▸ Records provided:
········

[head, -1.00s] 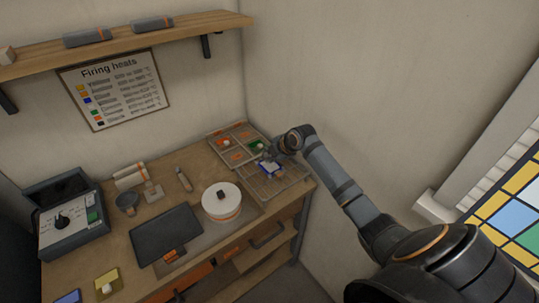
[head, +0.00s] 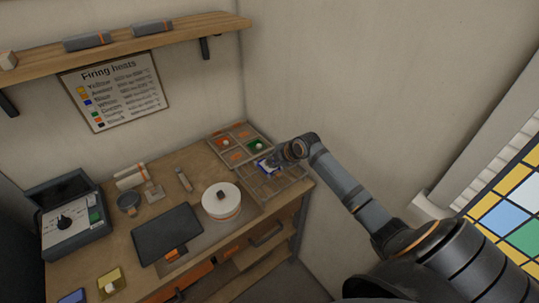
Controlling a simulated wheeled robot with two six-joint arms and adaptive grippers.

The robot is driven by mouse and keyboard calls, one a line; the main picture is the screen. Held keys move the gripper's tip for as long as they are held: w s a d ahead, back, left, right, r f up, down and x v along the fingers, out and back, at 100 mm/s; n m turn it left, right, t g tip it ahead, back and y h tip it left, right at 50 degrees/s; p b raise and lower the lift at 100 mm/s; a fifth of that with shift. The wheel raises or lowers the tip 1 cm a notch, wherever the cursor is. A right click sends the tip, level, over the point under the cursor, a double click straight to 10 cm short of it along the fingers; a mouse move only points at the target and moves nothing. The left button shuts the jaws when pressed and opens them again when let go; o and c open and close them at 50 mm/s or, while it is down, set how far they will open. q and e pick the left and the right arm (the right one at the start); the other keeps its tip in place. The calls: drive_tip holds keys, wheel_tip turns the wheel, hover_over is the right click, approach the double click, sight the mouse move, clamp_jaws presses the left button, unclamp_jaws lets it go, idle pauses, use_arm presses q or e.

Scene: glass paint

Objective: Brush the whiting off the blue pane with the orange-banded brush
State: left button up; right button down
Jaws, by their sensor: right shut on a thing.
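My right gripper (head: 276,161) is low over the wire rack at the back right of the bench. It is shut on a thing that is almost wholly hidden behind the gripper; I take it to be the orange-banded brush, but its band cannot be made out. The blue pane (head: 264,168) lies under and just left of the fingers, at the rack's back left. White shows on it, with blue around the edges. Whether the held thing touches the pane cannot be told. My left gripper is not in view.
The wire rack (head: 285,184) adjoins a compartment tray (head: 225,143) with orange and green pieces. A round white-lidded pot (head: 221,200), a dark slab (head: 168,235) and small tools stand to the left. A control box (head: 72,222) is at far left. The wall is close behind.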

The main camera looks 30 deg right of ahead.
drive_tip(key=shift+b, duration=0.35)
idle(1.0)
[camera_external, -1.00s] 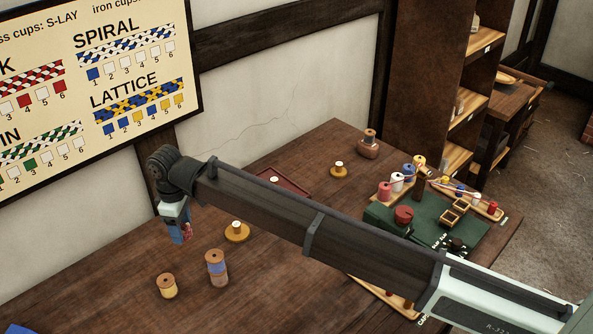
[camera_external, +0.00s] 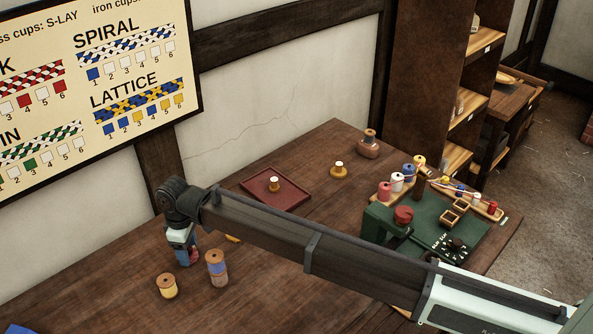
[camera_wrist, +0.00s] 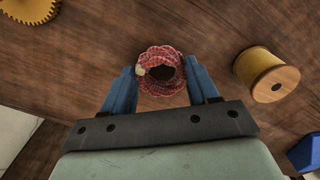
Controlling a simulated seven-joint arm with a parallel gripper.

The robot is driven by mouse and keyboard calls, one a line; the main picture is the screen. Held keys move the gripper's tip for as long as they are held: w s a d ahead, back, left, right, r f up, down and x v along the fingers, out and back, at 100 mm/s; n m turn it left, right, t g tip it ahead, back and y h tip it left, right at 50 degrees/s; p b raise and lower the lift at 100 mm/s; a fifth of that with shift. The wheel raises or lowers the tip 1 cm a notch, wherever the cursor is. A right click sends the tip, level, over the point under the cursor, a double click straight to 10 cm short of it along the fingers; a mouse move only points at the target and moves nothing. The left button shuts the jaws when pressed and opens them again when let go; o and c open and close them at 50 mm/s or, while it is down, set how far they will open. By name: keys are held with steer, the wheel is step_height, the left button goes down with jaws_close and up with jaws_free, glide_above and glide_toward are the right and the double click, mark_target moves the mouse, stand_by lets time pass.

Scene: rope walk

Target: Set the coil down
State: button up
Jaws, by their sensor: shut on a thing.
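A red-and-white rope coil (camera_wrist: 160,84) shows in the wrist view, between the blue fingers of my gripper (camera_wrist: 164,78). The fingers are shut on its sides. In the external view my gripper (camera_external: 184,252) points down over the left part of the table, and only a bit of the coil (camera_external: 194,258) shows beside the fingers. I cannot tell whether the coil touches the table.
A yellow spool (camera_external: 167,287) and a blue-and-brown spool (camera_external: 217,269) stand close to my gripper. A yellow toothed disc (camera_wrist: 32,8) is at the wrist view's top left. A green machine (camera_external: 440,222) with several spools stands at the right.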

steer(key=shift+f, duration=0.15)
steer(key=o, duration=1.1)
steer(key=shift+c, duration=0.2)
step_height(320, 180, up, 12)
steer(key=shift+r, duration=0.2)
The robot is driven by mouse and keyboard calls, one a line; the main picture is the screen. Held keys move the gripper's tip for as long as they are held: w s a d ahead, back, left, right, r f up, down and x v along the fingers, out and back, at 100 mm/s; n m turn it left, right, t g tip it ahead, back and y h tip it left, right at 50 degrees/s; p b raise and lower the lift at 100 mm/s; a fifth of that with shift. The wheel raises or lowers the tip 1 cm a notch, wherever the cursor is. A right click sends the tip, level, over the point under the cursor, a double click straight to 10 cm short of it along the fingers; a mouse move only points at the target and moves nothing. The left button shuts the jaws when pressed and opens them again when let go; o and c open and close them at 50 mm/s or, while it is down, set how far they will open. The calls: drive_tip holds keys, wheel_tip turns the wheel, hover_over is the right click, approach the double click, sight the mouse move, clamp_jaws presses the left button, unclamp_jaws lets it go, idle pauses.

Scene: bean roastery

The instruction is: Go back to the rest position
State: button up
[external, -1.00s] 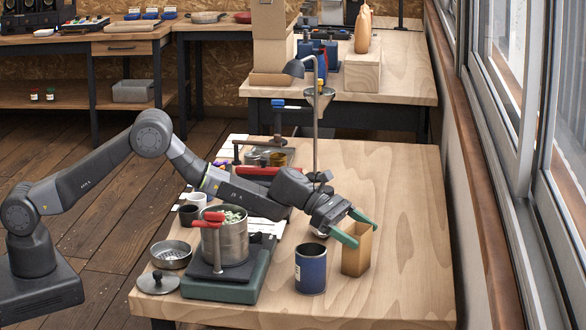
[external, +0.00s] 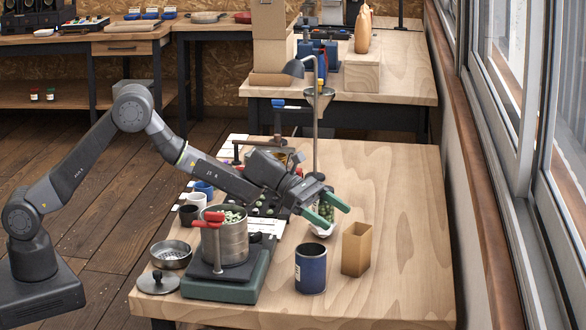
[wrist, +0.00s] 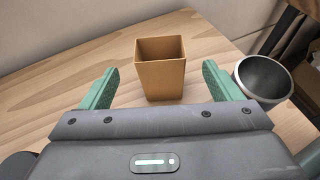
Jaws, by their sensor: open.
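My gripper (external: 328,210) is open and empty, its green fingers spread above the table, behind and up from the open brown paper bag (external: 356,250). The bag stands upright on the table and looks empty in the external view. In the wrist view, the bag (wrist: 161,72) stands beyond the fingers, between their tips in the picture, and apart from them. My gripper's green fingers also frame the wrist view (wrist: 157,78).
A blue can (external: 311,270) stands left of the bag. A steel pot (external: 226,240) with beans sits on a green-based scale, beside a metal bowl (external: 171,254) and a small lid (external: 158,283). A lamp-like funnel stand (external: 316,130) rises behind my gripper. The table's right side is clear.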

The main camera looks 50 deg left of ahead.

········

▸ To do: Copy each line in full and exactly, omitting any picture.

▸ Reply:
[head, -1.00s] 
[head, +0.00s] 
Controlling a simulated wheeled robot with two six-joint arms and adaptive grippers.

The robot is driven by mouse and keyboard calls, one a line; the main picture is the screen. Held keys move the gripper's tip for as long as they are held: w s a d ahead, back, left, right, r f up, down and x v along the fingers, out and back, at 100 mm/s; n m turn it left, right, t g tip it ahead, back and y h tip it left, right at 50 degrees/s; p b raise and lower the lift at 100 mm/s; a fifth of that with shift. The wheel raises or lowers the tip 1 cm a notch, wherever the cursor is. A right click sends the tip, level, over the point under the cursor, a double click straight to 10 cm short of it along the fingers; a mouse move only points at the target and moves nothing. The left button shuts the jaws when pressed and opens them again when let go; o and c open and close them at 50 mm/s or, while it is down, set how far they will open. q and e pick the left and the right arm (the right one at the start); the other keeps its tip in place. The calls: drive_tip holds keys, wheel_tip turns the wheel, hover_over is the right click, approach the double click, sight the mouse move, clamp_jaws presses the left button, unclamp_jaws lets it go, idle pauses, use_arm presses q or e.

Scene: glass paint

Objective: Brush the whiting off the blue pane with the orange-banded brush
State: left button up; right button down
Jaws, by their sensor: right shut on a thing.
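My right gripper (head: 276,161) is low over the wire rack at the back right of the bench. It is shut on a thing that is almost wholly hidden behind the gripper; I take it to be the orange-banded brush, but its band cannot be made out. The blue pane (head: 264,168) lies under and just left of the fingers, at the rack's back left. White shows on it, with blue around the edges. Whether the held thing touches the pane cannot be told. My left gripper is not in view.
The wire rack (head: 285,184) adjoins a compartment tray (head: 225,143) with orange and green pieces. A round white-lidded pot (head: 221,200), a dark slab (head: 168,235) and small tools stand to the left. A control box (head: 72,222) is at far left. The wall is close behind.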

The main camera looks 30 deg right of ahead.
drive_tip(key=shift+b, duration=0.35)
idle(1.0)
[camera_external, -1.00s] 
[camera_external, +0.00s] 
[camera_wrist, +0.00s] 
Controlling a simulated seven-joint arm with a parallel gripper.

The robot is driven by mouse and keyboard calls, one a line; the main picture is the screen. Held keys move the gripper's tip for as long as they are held: w s a d ahead, back, left, right, r f up, down and x v along the fingers, out and back, at 100 mm/s; n m turn it left, right, t g tip it ahead, back and y h tip it left, right at 50 degrees/s; p b raise and lower the lift at 100 mm/s; a fifth of that with shift. The wheel raises or lowers the tip 1 cm a notch, wherever the cursor is. A right click sends the tip, level, over the point under the cursor, a double click straight to 10 cm short of it along the fingers; a mouse move only points at the target and moves nothing. The left button shuts the jaws when pressed and opens them again when let go; o and c open and close them at 50 mm/s or, while it is down, set how far they will open. By name: keys are held with steer, the wheel is step_height, the left button goes down with jaws_close and up with jaws_free, glide_above and glide_toward are the right and the double click, mark_target moves the mouse, stand_by lets time pass.

Scene: rope walk

Target: Set the coil down
State: button up
Jaws, by their sensor: shut on a thing.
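A red-and-white rope coil (camera_wrist: 160,84) shows in the wrist view, between the blue fingers of my gripper (camera_wrist: 164,78). The fingers are shut on its sides. In the external view my gripper (camera_external: 184,252) points down over the left part of the table, and only a bit of the coil (camera_external: 194,258) shows beside the fingers. I cannot tell whether the coil touches the table.
A yellow spool (camera_external: 167,287) and a blue-and-brown spool (camera_external: 217,269) stand close to my gripper. A yellow toothed disc (camera_wrist: 32,8) is at the wrist view's top left. A green machine (camera_external: 440,222) with several spools stands at the right.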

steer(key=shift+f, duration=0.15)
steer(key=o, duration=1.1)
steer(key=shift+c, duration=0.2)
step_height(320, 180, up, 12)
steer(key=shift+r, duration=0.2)
The robot is driven by mouse and keyboard calls, one a line; the main picture is the screen. Held keys move the gripper's tip for as long as they are held: w s a d ahead, back, left, right, r f up, down and x v along the fingers, out and back, at 100 mm/s; n m turn it left, right, t g tip it ahead, back and y h tip it left, right at 50 degrees/s; p b raise and lower the lift at 100 mm/s; a fifth of that with shift. The wheel raises or lowers the tip 1 cm a notch, wherever the cursor is. A right click sends the tip, level, over the point under the cursor, a double click straight to 10 cm short of it along the fingers; a mouse move only points at the target and moves nothing. The left button shuts the jaws when pressed and opens them again when let go; o and c open and close them at 50 mm/s or, while it is down, set how far they will open. The calls: drive_tip holds keys, wheel_tip turns the wheel, hover_over is the right click, approach the double click, sight the mouse move, clamp_jaws presses the left button, unclamp_jaws lets it go, idle pauses.

Scene: bean roastery

The instruction is: Go back to the rest position
State: button up
[external, -1.00s] 
[external, +0.00s] 
[wrist, +0.00s] 
Jaws, by their sensor: open.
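My gripper (external: 328,210) is open and empty, its green fingers spread above the table, behind and up from the open brown paper bag (external: 356,250). The bag stands upright on the table and looks empty in the external view. In the wrist view, the bag (wrist: 161,72) stands beyond the fingers, between their tips in the picture, and apart from them. My gripper's green fingers also frame the wrist view (wrist: 157,78).
A blue can (external: 311,270) stands left of the bag. A steel pot (external: 226,240) with beans sits on a green-based scale, beside a metal bowl (external: 171,254) and a small lid (external: 158,283). A lamp-like funnel stand (external: 316,130) rises behind my gripper. The table's right side is clear.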

The main camera looks 50 deg left of ahead.

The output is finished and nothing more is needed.